Here is the email I got from Matt.
To whom it may concern,
please take us off your web site!!!! Firstly we are horrified that you thought it would be okay to take photos of our food in our restaurant without our permission, if you do not take this ridiculous information of your web site in the next three days I am prepared to seek legal advice and sue you. You have breached a million different copyright laws and should be very careful.
37 little collins st,
melbourne+61 3 9663 7890
My initial thought was that it was more spam email. But then the email address is quite convincing. It's not your typical yahoo or hotmail account, but that of a large ISP with Matt's name as the address and his full name as the person sending it.
So if it really is from Bar Lourinha, firstly I'm honoured that a)they read my blog, and b)that they even care what I write about them. This blog isn't that widely read and even if it was a totally terrible review, it would not come close to influencing as many people as the glowing review from The Age's John Lethlean.
If this is just a joke, its pretty elaborate whoever's done it. Maybe its his PR team trying to generate more buzz for the restaurant. That's very good work if it is because I find it totally hilarioius. It's worked too because here I am talking about the issue and giving them more publicity. However, I think they may have targeted the wrong blog, they should have chosen an even more popular blog.
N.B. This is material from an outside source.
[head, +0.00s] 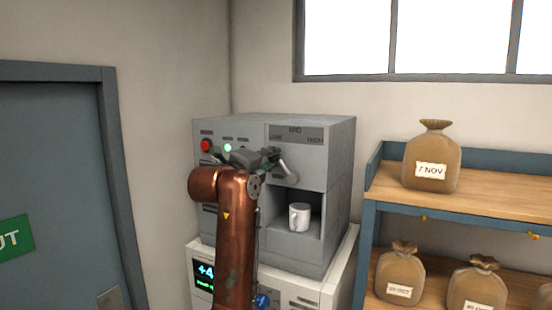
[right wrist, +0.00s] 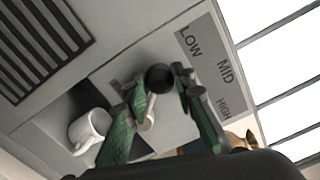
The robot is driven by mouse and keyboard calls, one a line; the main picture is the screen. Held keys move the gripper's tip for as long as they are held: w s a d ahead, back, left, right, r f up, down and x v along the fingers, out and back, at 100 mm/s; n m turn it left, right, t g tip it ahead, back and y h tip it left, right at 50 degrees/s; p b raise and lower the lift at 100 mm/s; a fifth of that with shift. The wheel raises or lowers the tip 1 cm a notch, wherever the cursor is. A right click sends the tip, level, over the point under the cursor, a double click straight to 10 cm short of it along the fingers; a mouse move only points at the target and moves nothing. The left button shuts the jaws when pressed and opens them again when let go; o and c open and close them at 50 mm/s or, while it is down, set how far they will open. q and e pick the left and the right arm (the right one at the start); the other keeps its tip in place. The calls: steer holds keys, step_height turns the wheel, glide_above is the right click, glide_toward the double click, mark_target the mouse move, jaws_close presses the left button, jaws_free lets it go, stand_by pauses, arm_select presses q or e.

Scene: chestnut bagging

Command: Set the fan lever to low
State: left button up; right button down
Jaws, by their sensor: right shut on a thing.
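The fan lever has a dark round knob (right wrist: 159,78) and a pale stem (right wrist: 148,115), seen in the right wrist view. Its label plate (right wrist: 205,70) reads LOW, MID and HIGH; the plate also shows in the head view (head: 296,135) on the grey machine. My right gripper (right wrist: 166,80) is shut on the lever knob, with a green finger on each side. In the head view the right gripper (head: 268,158) is in front of the panel, below the LOW end of the plate. The arm and gripper partly hide the lever, so its exact setting is unclear. My left gripper is out of view.
A white mug (head: 299,217) stands in the machine's recess below the lever. The grey machine (head: 340,170) sits on a white unit with a lit display (head: 204,272). To the right, a shelf (head: 490,200) holds tied sacks (head: 432,160). A door (head: 50,170) is at left.

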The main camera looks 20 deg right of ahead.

Anyway, the issue I have with Matt is that he could have nicely asked me to take down the photos, in which case I would have. But to threaten me with all these legal jargon and bring in the law for what I see is such a non-issue is unbelievable. I've sent a reply asking him what is exactly wrong with my photos and review. I haven't claimed that I saw dead rats in their kitchen and then went and photographed it. I have merely photographed the food, of which I have paid for, and posted it on the web, like a million other food bloggers. Is his objection to my review due to it not being totally glowing? If his objection is purely due to the photos, I'm sorry to say that I feel I am well within my rights to photograph the food and then post it.
From the quick research that I have done, it would seem that once a photograph is taken, as long as its not defamatory and not used to generate revenue, the owner of the photos has copyright on it and can do as they wish. Even if there was a sign in the restaurant saying "No Photograph", they have the right to kick me out, but still not take my photograph from me. There was no sign at all in the restaurant telling me not to take photos. If there was, I wouldn't have taken any photos. You can't change the rules afterwards and tell someone they can't take photos of your restaurant without them knowing at the time.
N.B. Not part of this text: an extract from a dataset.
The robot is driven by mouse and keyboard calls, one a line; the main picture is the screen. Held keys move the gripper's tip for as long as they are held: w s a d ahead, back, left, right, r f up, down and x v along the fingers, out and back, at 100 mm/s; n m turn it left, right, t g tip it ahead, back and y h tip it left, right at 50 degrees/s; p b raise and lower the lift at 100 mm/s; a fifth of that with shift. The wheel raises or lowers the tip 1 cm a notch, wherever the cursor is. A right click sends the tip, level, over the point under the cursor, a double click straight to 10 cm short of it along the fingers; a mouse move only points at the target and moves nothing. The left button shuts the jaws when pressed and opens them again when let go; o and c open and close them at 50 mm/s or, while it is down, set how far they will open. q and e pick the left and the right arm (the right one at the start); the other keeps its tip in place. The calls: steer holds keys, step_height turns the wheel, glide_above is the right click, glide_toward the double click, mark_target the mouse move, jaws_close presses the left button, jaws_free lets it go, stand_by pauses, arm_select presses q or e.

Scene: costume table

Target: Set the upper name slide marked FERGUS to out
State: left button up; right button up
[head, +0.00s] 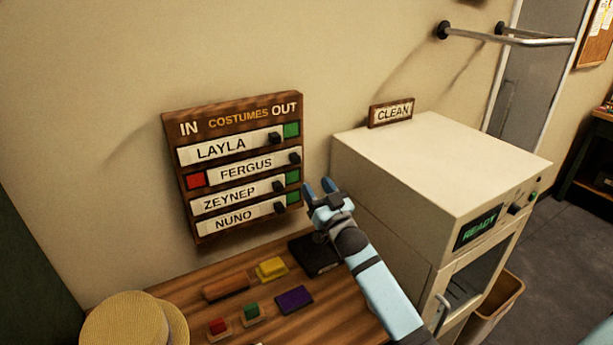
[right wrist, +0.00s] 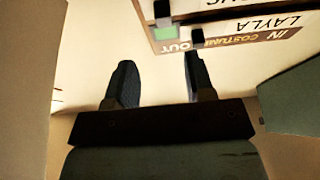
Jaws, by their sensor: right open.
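The wooden COSTUMES board (head: 238,115) hangs on the wall, with IN at its left and OUT at its right. The white FERGUS slide (head: 246,168), second row from the top, sits at the right, OUT end. Its black knob (head: 295,158) is near the board's right edge, and a red patch (head: 195,181) shows at its left. My right gripper (head: 321,188) is open and empty, just right of the board's lower part and apart from the knobs. In the right wrist view its fingers (right wrist: 158,80) are apart, with the board upside down beyond. My left gripper is out of view.
Slides LAYLA (head: 221,149), ZEYNEP (head: 229,200) and NUNO (head: 234,217) sit left, with green at right. A white cabinet (head: 430,160) stands right of my gripper. Coloured blocks, including a yellow one (head: 271,269), and a straw hat (head: 125,320) lie on the table below.

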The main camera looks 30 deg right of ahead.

Generally when I take photos in restaurants, I just take photos of the food and the restaurant in general. I don't take too many of the whole place with flash as that would disturb people. I also don't zoom in on individual people and invade their privacy. It's always photos of the crowd in general, my friends/family and I, and of the plates of food. Whether restaurants like it or not, with the rise of digital cameras (every phone now has a fairly good camera even) the number of people taking photos will just keep increasing. Here is a great article about food photography and some of the issues that may arise.
As for opinion regarding the legality of taking photos in restaurants, most people's opinion is that it is legal. I would need to speak to an IP lawyer to be sure, but some replies at eGullet forums from lawyers would suggest that it is totally within a person's legal rights to take photos of their food. For some resources about the legality in Australia, take a look at this website. From reading it, my interpretation is that I am totally within my right to take the photos and post them on my blog.
What is your opinion on this issue? I'm not going to step down and remove the photos unless its the last course of action before going to the courts or if I get an apology. I don't like being bullied, especially when I don't think I have done anything wrong.